How often when doing something we ought not be doing are we gripped by the fear that some one will find out? Why is it that we never cease to invent new ways to keep our sin private for fear that we will be caught? How foolish! We have already been caught. The God against whom we sin is the God who sees our sin when it is hidden to everyone else. We fear our friends, our spouses, our families will discover our darkest sins, but why are we not gripped with dread to know that God sees them?
St. John the Scholastic put it this way: "We should be afraid of God in the way we fear wild beasts. I have seen men go out to plunder, having no fear of God but being brought up short somewhere at the sound of dogs, an effect that fear of God could not achieve in them."
We are so comfortable in the knowledge that God will forgive all of our sins, that we trivialize them. But how can we trivialize an affront to the very Maker of all that is and was and will be? How can we so easily take for granted a gift that was obtained with such difficulty? How can we treat so cheaply a redemption that was so costly?
Again St. John said, "The man turning away from the world in order to shake off the burden of his sins should imitate those who sit by the tombs outside the city. Let him not desist from ardent raging tears, from wordless moans of the heart, until he sees Jesus Himself coming to roll back the rock of hardness off him, to free the mind, that Lazarus of ours, from the bonds of sin."

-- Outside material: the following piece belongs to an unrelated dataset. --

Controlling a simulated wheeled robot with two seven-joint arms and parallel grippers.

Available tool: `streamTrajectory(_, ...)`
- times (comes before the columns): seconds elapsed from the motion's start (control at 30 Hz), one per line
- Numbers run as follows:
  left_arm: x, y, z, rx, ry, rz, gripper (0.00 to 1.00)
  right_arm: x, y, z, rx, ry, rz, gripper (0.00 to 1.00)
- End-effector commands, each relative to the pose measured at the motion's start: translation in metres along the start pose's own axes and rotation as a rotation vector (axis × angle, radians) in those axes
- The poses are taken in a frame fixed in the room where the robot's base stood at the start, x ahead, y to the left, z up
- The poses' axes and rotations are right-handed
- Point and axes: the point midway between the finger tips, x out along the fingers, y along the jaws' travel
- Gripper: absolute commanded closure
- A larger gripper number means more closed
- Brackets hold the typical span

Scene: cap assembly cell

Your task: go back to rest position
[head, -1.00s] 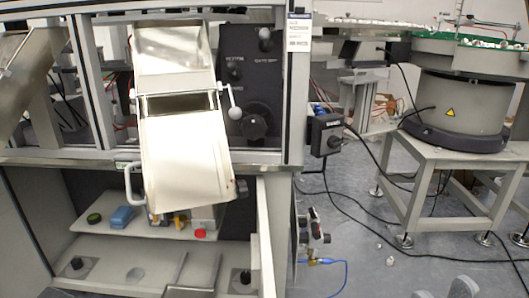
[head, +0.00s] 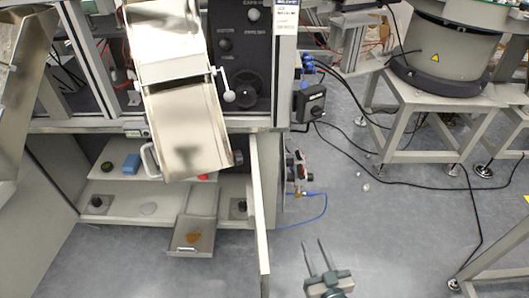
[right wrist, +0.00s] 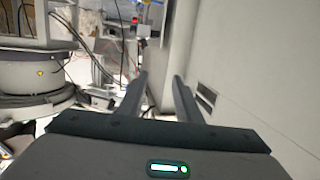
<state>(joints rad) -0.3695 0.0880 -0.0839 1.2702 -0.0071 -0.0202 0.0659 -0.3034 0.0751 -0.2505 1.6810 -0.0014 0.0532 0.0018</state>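My right gripper (head: 313,241) is at the bottom of the head view, over the grey floor, to the right of the open cabinet door. Its two fingers stand apart with nothing between them. The right wrist view shows the same gripper (right wrist: 160,76) open and empty, with a pale upright panel (right wrist: 235,70) to the right of its fingers. My left gripper is not in the head view.
The machine's tilted metal chute (head: 188,125) hangs over an open cabinet. The cabinet door (head: 260,215) stands out near my right gripper. A small tray (head: 207,243) holds a brown piece. A feeder stand (head: 435,125) and cables are at right; floor between is mostly clear.

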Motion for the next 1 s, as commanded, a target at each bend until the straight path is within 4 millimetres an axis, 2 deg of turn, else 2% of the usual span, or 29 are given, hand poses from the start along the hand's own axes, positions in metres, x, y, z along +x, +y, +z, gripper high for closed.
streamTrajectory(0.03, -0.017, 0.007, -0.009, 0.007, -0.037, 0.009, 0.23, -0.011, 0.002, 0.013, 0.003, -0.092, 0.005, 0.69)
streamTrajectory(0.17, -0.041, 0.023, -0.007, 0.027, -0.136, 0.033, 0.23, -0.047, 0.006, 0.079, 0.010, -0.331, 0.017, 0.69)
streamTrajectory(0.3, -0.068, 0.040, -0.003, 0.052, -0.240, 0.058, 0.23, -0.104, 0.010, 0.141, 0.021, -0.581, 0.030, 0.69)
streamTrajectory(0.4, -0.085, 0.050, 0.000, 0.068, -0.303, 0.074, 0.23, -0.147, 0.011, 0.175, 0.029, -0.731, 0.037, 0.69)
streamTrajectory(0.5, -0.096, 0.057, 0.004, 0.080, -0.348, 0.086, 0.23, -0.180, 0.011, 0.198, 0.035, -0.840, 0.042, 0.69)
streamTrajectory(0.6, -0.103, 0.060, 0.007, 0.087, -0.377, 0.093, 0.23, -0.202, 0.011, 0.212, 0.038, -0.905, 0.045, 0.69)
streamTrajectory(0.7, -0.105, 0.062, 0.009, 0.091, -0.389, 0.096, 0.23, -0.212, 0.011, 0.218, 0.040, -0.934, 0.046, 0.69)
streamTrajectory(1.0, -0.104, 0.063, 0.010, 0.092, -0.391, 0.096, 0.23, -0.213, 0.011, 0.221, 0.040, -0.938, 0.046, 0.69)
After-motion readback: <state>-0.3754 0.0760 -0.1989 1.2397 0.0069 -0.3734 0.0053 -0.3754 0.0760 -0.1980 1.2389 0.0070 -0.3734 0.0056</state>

How much more rightly would we understand the gift of grace if we first understood the gravity of our sins? When we sin it is not merely a breach of some human code but a violation of the Divine Will for humanity. When we fall, it is not by our strength that we stand again but by the strength of a God who was willing to be struck down on our behalf. When we sin, do we allow ourselves to suffer in accordance with the gravity of your transgression, or have we fallen totally into apathy?
It is my ardent prayer that we will all remember this: the immensity of God's grace was first and foremost necessary to blot out the immensity of our guilt.